**INSTRUCTIONS FOR THE TASK**.
Can the data below be echoed back word for word?

**DATA FOR THIS TASK**.
------------------------------------------------
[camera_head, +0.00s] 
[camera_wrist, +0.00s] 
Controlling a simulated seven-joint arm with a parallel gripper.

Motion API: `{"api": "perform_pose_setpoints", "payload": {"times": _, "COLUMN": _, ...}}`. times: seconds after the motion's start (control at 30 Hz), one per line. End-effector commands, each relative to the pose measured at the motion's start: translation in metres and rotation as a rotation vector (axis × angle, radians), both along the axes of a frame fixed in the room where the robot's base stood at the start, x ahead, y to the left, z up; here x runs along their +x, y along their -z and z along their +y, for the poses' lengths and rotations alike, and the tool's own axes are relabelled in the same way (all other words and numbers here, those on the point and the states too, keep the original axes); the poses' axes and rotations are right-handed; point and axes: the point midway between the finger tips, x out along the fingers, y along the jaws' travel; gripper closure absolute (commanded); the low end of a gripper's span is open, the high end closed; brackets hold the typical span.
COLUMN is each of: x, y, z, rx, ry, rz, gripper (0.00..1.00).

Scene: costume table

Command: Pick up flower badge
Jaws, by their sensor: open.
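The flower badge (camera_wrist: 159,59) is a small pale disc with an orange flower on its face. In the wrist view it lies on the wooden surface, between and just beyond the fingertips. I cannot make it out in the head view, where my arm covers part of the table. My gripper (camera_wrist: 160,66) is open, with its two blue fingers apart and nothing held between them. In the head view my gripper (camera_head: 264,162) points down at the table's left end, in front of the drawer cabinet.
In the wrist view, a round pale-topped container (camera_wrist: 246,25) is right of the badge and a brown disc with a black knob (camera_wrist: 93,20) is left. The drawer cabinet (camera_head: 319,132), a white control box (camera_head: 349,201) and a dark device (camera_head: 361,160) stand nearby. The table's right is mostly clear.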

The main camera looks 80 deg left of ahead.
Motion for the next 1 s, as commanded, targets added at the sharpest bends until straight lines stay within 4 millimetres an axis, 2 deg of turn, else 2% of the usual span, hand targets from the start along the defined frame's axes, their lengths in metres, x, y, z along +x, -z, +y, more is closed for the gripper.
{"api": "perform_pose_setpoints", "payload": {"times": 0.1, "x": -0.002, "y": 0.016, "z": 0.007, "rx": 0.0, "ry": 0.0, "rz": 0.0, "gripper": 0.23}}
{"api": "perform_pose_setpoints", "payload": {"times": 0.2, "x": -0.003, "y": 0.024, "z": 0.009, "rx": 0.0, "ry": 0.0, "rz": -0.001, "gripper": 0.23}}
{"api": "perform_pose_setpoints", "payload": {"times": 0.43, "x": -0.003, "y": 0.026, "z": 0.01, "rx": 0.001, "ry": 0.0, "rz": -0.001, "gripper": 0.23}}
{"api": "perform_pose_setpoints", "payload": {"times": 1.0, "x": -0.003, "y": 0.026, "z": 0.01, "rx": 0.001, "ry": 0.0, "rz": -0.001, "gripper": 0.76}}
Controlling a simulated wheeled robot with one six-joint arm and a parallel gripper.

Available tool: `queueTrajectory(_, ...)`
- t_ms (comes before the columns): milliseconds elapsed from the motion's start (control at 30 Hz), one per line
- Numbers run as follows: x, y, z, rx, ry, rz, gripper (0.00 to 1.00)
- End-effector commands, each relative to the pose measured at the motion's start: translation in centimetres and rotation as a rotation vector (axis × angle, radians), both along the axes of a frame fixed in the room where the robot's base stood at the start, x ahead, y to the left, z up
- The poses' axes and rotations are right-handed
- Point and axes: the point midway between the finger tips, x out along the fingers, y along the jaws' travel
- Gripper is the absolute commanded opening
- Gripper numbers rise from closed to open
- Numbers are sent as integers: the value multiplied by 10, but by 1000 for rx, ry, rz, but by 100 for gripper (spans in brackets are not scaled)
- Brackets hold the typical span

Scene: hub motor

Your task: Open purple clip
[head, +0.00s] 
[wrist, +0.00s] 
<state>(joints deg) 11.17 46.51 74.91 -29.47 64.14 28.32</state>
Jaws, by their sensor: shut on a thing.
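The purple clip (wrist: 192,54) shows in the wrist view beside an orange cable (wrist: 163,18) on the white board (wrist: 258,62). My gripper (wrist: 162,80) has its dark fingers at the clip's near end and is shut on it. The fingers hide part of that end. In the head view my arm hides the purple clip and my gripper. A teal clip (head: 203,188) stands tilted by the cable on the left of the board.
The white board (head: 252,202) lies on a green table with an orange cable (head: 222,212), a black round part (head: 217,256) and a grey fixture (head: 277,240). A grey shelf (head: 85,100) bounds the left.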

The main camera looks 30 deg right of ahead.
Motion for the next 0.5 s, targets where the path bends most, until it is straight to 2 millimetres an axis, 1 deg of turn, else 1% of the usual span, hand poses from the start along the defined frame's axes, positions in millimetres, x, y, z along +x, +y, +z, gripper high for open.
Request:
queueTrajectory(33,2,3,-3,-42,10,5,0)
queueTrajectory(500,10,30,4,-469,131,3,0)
------------------------------------------------
**FULL OUTPUT**.
[camera_head, +0.00s] 
[camera_wrist, +0.00s] 
Controlling a simulated seven-joint arm with a parallel gripper.

Motion API: `{"api": "perform_pose_setpoints", "payload": {"times": _, "COLUMN": _, ...}}`. times: seconds after the motion's start (control at 30 Hz), one per line. End-effector commands, each relative to the pose measured at the motion's start: translation in metres and rotation as a rotation vector (axis × angle, radians), both along the axes of a frame fixed in the room where the robot's base stood at the start, x ahead, y to the left, z up; here x runs along their +x, y along their -z and z along their +y, for the poses' lengths and rotations alike, and the tool's own axes are relabelled in the same way (all other words and numbers here, those on the point and the states too, keep the original axes); the poses' axes and rotations are right-handed; point and axes: the point midway between the finger tips, x out along the fingers, y along the jaws' travel; gripper closure absolute (commanded); the low end of a gripper's span is open, the high end closed; brackets hold the typical span.
COLUMN is each of: x, y, z, rx, ry, rz, gripper (0.00..1.00).

Scene: costume table

Command: Pick up flower badge
Jaws, by their sensor: open.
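The flower badge (camera_wrist: 159,59) is a small pale disc with an orange flower on its face. In the wrist view it lies on the wooden surface, between and just beyond the fingertips. I cannot make it out in the head view, where my arm covers part of the table. My gripper (camera_wrist: 160,66) is open, with its two blue fingers apart and nothing held between them. In the head view my gripper (camera_head: 264,162) points down at the table's left end, in front of the drawer cabinet.
In the wrist view, a round pale-topped container (camera_wrist: 246,25) is right of the badge and a brown disc with a black knob (camera_wrist: 93,20) is left. The drawer cabinet (camera_head: 319,132), a white control box (camera_head: 349,201) and a dark device (camera_head: 361,160) stand nearby. The table's right is mostly clear.

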The main camera looks 80 deg left of ahead.
Motion for the next 1 s, as commanded, targets added at the sharpest bends until straight lines stay within 4 millimetres an axis, 2 deg of turn, else 2% of the usual span, hand targets from the start along the defined frame's axes, their lengths in metres, x, y, z along +x, -z, +y, more is closed for the gripper.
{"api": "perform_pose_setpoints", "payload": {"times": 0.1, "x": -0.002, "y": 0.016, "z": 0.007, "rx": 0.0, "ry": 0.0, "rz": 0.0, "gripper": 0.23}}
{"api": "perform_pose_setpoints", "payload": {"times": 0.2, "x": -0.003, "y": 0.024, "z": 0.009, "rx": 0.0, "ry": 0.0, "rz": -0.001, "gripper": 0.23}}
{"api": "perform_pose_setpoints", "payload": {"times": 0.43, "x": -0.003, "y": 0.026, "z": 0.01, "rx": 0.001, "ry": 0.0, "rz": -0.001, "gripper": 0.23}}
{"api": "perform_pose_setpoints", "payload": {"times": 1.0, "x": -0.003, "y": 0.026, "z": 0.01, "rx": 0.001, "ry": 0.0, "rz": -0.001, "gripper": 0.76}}
Controlling a simulated wheeled robot with one six-joint arm and a parallel gripper.

Available tool: `queueTrajectory(_, ...)`
- t_ms (comes before the columns): milliseconds elapsed from the motion's start (control at 30 Hz), one per line
- Numbers run as follows: x, y, z, rx, ry, rz, gripper (0.00 to 1.00)
- End-effector commands, each relative to the pose measured at the motion's start: translation in centimetres and rotation as a rotation vector (axis × angle, radians), both along the axes of a frame fixed in the room where the robot's base stood at the start, x ahead, y to the left, z up
- The poses' axes and rotations are right-handed
- Point and axes: the point midway between the finger tips, x out along the fingers, y along the jaws' travel
- Gripper is the absolute commanded opening
- Gripper numbers rise from closed to open
- Numbers are sent as integers: the value multiplied by 10, but by 1000 for rx, ry, rz, but by 100 for gripper (spans in brackets are not scaled)
- Brackets hold the typical span

Scene: hub motor

Your task: Open purple clip
[head, +0.00s] 
[wrist, +0.00s] 
<state>(joints deg) 11.17 46.51 74.91 -29.47 64.14 28.32</state>
Jaws, by their sensor: shut on a thing.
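The purple clip (wrist: 192,54) shows in the wrist view beside an orange cable (wrist: 163,18) on the white board (wrist: 258,62). My gripper (wrist: 162,80) has its dark fingers at the clip's near end and is shut on it. The fingers hide part of that end. In the head view my arm hides the purple clip and my gripper. A teal clip (head: 203,188) stands tilted by the cable on the left of the board.
The white board (head: 252,202) lies on a green table with an orange cable (head: 222,212), a black round part (head: 217,256) and a grey fixture (head: 277,240). A grey shelf (head: 85,100) bounds the left.

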The main camera looks 30 deg right of ahead.
Motion for the next 0.5 s, targets where the path bends most, until it is straight to 2 millimetres an axis, 1 deg of turn, else 1% of the usual span, hand poses from the start along the defined frame's axes, positions in millimetres, x, y, z along +x, +y, +z, gripper high for open.
Request:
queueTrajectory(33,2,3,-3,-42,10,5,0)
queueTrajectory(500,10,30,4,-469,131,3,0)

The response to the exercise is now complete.